Exercise details: Write out the listing below without alteration, omitting its pictures.

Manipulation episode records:
◇ ◇ ◇ ◇ ◇ ◇ ◇

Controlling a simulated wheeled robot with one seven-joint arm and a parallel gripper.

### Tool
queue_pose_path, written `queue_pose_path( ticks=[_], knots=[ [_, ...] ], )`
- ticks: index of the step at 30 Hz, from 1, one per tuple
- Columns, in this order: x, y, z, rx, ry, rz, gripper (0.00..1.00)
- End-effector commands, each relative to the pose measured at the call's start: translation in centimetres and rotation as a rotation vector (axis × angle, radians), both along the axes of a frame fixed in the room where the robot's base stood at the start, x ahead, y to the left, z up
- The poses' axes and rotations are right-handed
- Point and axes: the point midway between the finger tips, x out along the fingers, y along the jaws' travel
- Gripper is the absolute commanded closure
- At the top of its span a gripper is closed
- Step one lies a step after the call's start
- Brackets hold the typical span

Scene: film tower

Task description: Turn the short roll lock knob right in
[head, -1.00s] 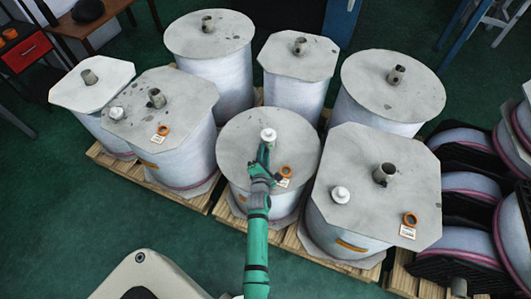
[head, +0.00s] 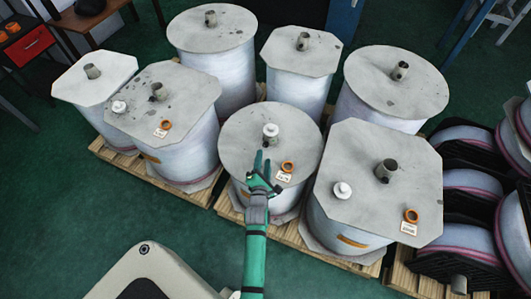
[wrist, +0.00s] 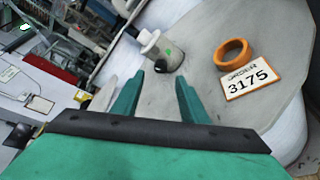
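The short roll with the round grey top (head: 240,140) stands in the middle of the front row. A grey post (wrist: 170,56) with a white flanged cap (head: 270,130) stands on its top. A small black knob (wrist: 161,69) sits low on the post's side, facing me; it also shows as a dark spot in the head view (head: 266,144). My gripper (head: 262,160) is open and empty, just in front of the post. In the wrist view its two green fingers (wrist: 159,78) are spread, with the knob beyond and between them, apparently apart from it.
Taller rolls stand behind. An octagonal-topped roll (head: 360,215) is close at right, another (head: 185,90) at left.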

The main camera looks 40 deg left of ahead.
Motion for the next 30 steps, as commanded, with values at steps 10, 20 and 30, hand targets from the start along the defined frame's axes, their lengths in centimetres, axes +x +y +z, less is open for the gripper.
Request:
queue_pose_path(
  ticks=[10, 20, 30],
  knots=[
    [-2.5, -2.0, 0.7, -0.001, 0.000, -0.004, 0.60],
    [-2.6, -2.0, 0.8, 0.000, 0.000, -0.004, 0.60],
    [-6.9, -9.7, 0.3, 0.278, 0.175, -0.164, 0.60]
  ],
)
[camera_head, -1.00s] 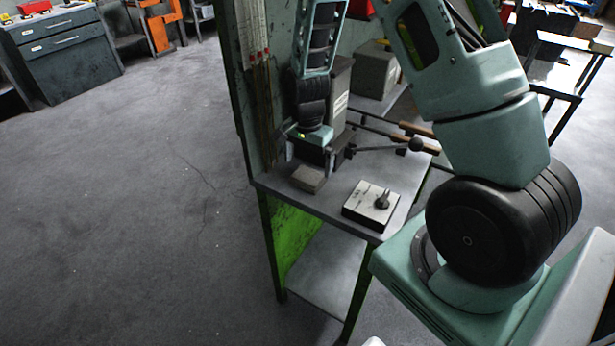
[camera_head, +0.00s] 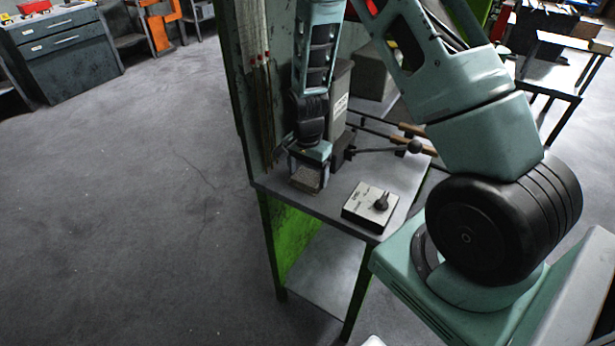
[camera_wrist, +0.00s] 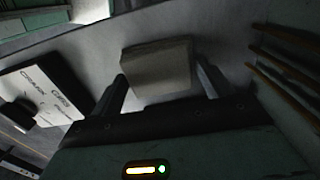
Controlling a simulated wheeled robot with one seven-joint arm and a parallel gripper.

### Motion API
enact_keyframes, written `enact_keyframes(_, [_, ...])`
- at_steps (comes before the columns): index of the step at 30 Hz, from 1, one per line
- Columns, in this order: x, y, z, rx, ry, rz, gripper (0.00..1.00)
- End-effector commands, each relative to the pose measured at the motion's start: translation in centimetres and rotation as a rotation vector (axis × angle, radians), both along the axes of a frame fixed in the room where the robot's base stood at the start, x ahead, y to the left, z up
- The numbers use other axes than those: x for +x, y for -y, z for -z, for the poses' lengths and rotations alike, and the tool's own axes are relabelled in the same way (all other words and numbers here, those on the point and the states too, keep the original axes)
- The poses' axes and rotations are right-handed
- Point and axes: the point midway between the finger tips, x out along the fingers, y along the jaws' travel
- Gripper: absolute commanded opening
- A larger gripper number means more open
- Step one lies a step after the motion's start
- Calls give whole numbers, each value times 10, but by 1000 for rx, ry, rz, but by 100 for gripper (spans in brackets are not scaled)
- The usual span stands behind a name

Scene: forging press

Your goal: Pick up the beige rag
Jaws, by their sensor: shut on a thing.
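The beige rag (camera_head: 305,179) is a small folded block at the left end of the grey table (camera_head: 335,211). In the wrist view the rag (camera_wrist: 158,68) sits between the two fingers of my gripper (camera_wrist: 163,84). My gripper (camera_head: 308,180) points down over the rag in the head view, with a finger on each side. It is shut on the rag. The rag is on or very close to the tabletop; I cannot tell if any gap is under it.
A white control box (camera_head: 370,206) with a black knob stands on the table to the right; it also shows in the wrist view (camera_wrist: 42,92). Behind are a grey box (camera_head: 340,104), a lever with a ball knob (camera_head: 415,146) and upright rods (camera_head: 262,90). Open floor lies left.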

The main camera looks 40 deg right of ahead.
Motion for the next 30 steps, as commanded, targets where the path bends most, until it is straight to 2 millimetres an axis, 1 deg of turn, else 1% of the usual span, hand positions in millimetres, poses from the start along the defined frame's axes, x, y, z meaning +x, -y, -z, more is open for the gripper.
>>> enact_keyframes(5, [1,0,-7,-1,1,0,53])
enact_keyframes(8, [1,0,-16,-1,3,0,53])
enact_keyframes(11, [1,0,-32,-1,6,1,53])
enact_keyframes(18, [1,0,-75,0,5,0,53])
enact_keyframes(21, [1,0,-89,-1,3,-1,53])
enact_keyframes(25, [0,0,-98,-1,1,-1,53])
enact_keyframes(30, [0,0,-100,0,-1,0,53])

◇ ◇ ◇ ◇ ◇ ◇ ◇

Response:
Controlling a simulated wheeled robot with one seven-joint arm and a parallel gripper.

### Tool
queue_pose_path, written `queue_pose_path( ticks=[_], knots=[ [_, ...] ], )`
- ticks: index of the step at 30 Hz, from 1, one per tuple
- Columns, in this order: x, y, z, rx, ry, rz, gripper (0.00..1.00)
- End-effector commands, each relative to the pose measured at the call's start: translation in centimetres and rotation as a rotation vector (axis × angle, radians), both along the axes of a frame fixed in the room where the robot's base stood at the start, x ahead, y to the left, z up
- The poses' axes and rotations are right-handed
- Point and axes: the point midway between the finger tips, x out along the fingers, y along the jaws' travel
- Gripper is the absolute commanded closure
- At the top of its span a gripper is closed
- Step one lies a step after the call's start
- Brackets hold the typical span

Scene: film tower

Task description: Turn the short roll lock knob right in
[head, -1.00s] 
[head, +0.00s] 
[wrist, +0.00s] 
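The short roll with the round grey top (head: 240,140) stands in the middle of the front row. A grey post (wrist: 170,56) with a white flanged cap (head: 270,130) stands on its top. A small black knob (wrist: 161,69) sits low on the post's side, facing me; it also shows as a dark spot in the head view (head: 266,144). My gripper (head: 262,160) is open and empty, just in front of the post. In the wrist view its two green fingers (wrist: 159,78) are spread, with the knob beyond and between them, apparently apart from it.
Taller rolls stand behind. An octagonal-topped roll (head: 360,215) is close at right, another (head: 185,90) at left.

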The main camera looks 40 deg left of ahead.
Motion for the next 30 steps, as commanded, with values at steps 10, 20 and 30, hand targets from the start along the defined frame's axes, their lengths in centimetres, axes +x +y +z, less is open for the gripper.
Request:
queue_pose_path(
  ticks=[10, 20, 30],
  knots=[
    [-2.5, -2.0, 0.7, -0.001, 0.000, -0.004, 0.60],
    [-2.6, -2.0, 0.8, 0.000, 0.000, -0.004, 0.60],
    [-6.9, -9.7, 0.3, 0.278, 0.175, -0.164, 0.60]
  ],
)
[camera_head, -1.00s] 
[camera_head, +0.00s] 
[camera_wrist, +0.00s] 
Controlling a simulated wheeled robot with one seven-joint arm and a parallel gripper.

### Motion API
enact_keyframes, written `enact_keyframes(_, [_, ...])`
- at_steps (comes before the columns): index of the step at 30 Hz, from 1, one per line
- Columns, in this order: x, y, z, rx, ry, rz, gripper (0.00..1.00)
- End-effector commands, each relative to the pose measured at the motion's start: translation in centimetres and rotation as a rotation vector (axis × angle, radians), both along the axes of a frame fixed in the room where the robot's base stood at the start, x ahead, y to the left, z up
- The numbers use other axes than those: x for +x, y for -y, z for -z, for the poses' lengths and rotations alike, and the tool's own axes are relabelled in the same way (all other words and numbers here, those on the point and the states too, keep the original axes)
- The poses' axes and rotations are right-handed
- Point and axes: the point midway between the finger tips, x out along the fingers, y along the jaws' travel
- Gripper: absolute commanded opening
- A larger gripper number means more open
- Step one lies a step after the motion's start
- Calls give whole numbers, each value times 10, but by 1000 for rx, ry, rz, but by 100 for gripper (spans in brackets are not scaled)
- The usual span stands behind a name

Scene: forging press

Your goal: Pick up the beige rag
Jaws, by their sensor: shut on a thing.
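The beige rag (camera_head: 305,179) is a small folded block at the left end of the grey table (camera_head: 335,211). In the wrist view the rag (camera_wrist: 158,68) sits between the two fingers of my gripper (camera_wrist: 163,84). My gripper (camera_head: 308,180) points down over the rag in the head view, with a finger on each side. It is shut on the rag. The rag is on or very close to the tabletop; I cannot tell if any gap is under it.
A white control box (camera_head: 370,206) with a black knob stands on the table to the right; it also shows in the wrist view (camera_wrist: 42,92). Behind are a grey box (camera_head: 340,104), a lever with a ball knob (camera_head: 415,146) and upright rods (camera_head: 262,90). Open floor lies left.

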The main camera looks 40 deg right of ahead.
Motion for the next 30 steps, as commanded, targets where the path bends most, until it is straight to 2 millimetres an axis, 1 deg of turn, else 1% of the usual span, hand positions in millimetres, poses from the start along the defined frame's axes, x, y, z meaning +x, -y, -z, more is open for the gripper.
>>> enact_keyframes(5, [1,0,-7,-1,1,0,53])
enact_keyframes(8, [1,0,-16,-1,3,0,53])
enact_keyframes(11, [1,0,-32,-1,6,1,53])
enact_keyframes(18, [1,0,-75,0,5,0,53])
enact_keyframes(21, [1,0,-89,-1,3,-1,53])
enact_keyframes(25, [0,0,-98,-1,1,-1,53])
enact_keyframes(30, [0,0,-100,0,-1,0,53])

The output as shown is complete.